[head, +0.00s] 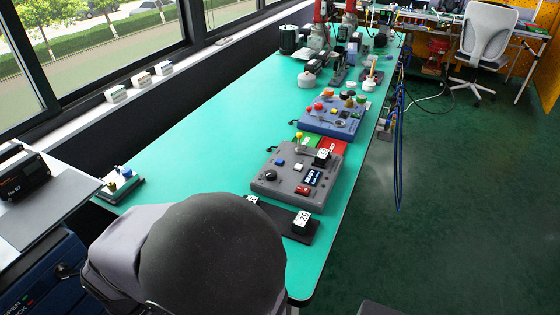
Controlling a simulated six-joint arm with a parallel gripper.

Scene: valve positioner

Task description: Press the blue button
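The box lies on the green table (200,143), near the middle of the head view. A white button (298,167) sits just right of the blue one. A black knob (269,175), a small lit display (312,177) and a red button (302,190) are on the same face. Nothing covers the blue button. A large dark rounded part of my arm fills the lower left foreground. My gripper is not in view.
A black plate with white number blocks (302,218) lies in front of the box. Green and red pieces (331,147) and a blue panel with coloured knobs (328,123) are behind it. Blue cables (399,150) hang at the right edge.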

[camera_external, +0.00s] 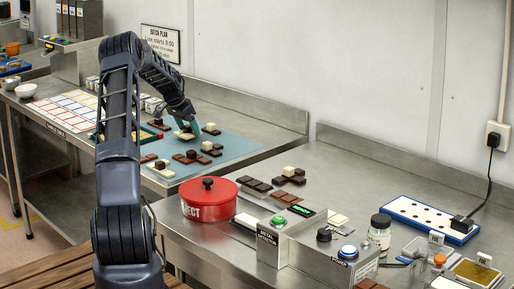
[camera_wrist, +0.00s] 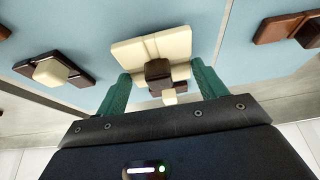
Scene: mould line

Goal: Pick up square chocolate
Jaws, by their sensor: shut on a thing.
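A white square chocolate (camera_wrist: 148,46) with a dark cube (camera_wrist: 158,72) on it lies at the fingertips in the wrist view. My gripper (camera_wrist: 160,74) has its green fingers on either side of this stack, shut on the white chocolate. A small white piece (camera_wrist: 168,97) shows nearer the palm. In the external view my gripper (camera_external: 196,129) is low over the blue mat (camera_external: 235,143), and the white chocolate (camera_external: 186,136) sits beneath it. The fingers' exact contact is partly hidden, and I cannot tell whether the chocolate is clear of the mat.
Dark and brown chocolates with cubes on top, such as one (camera_wrist: 55,72) at left and one (camera_wrist: 290,26) at right, lie nearby. A red pot (camera_external: 208,199) stands in front of the mat. A metal detector box (camera_external: 290,236) and a white perforated board (camera_external: 430,218) are at right.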

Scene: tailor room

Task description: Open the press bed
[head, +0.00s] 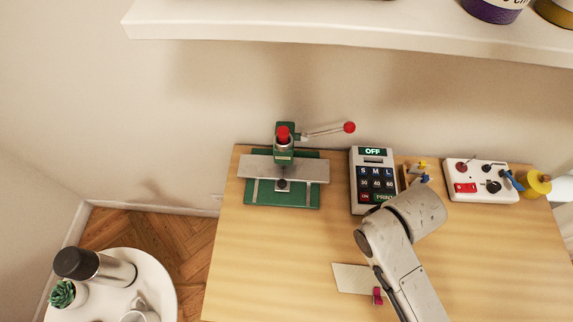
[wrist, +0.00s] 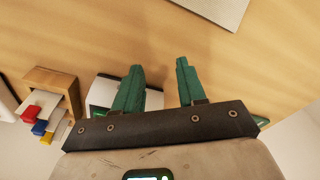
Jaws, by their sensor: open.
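The green press (head: 284,160) stands at the back left of the table. A flat grey plate (head: 312,170), perhaps its bed, lies crosswise over its green base (head: 304,198). A red knob (head: 283,133) tops the press, and its lever ends in a red ball (head: 349,127) at the right. My gripper (wrist: 160,65) is open and empty in the wrist view, its two green fingers apart over the table. In the head view my arm hides the fingers, right of the press. The press is not clearly seen in the wrist view.
A label device (head: 376,178) stands right of the press, partly behind a finger in the wrist view (wrist: 103,96). A small wooden holder (wrist: 50,86), a white switch box (head: 480,180) and a yellow spool (head: 537,184) are nearby. The table (head: 260,260) is clear before the press.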

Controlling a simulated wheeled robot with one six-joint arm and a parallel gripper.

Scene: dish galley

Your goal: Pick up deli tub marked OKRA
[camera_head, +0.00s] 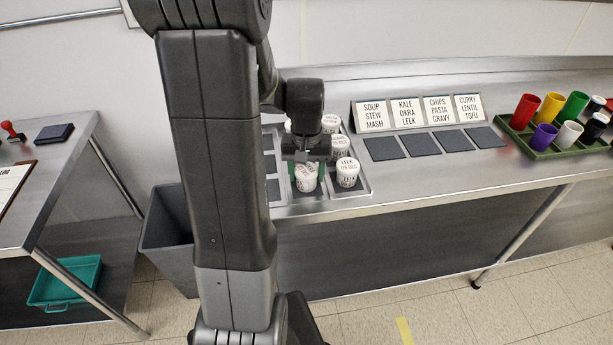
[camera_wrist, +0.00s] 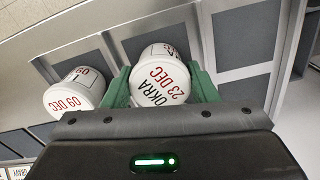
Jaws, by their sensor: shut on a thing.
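The deli tub marked OKRA (camera_wrist: 160,78) is a white round tub with "OKRA 23 DEC" on its lid in the wrist view. My gripper (camera_wrist: 162,88) has its two green fingers on either side of this tub, shut on it. In the head view my gripper (camera_head: 307,168) points down over the metal tray, with a white tub (camera_head: 306,182) between its fingers. I cannot tell whether the tub is clear of the tray floor.
A tub marked "09 DEC" (camera_wrist: 75,92) stands close beside the left finger. Other tubs (camera_head: 347,172) share the divided tray (camera_head: 362,188). Label cards (camera_head: 407,113) and empty dark pads (camera_head: 384,148) lie to the right, then a green rack (camera_head: 545,152) of coloured cups.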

[Task goal]:
Select the lines that carry the string "Scene" and copy them.

[Response]:
Scene: valve positioner
Scene: mould line
Scene: tailor room
Scene: dish galley

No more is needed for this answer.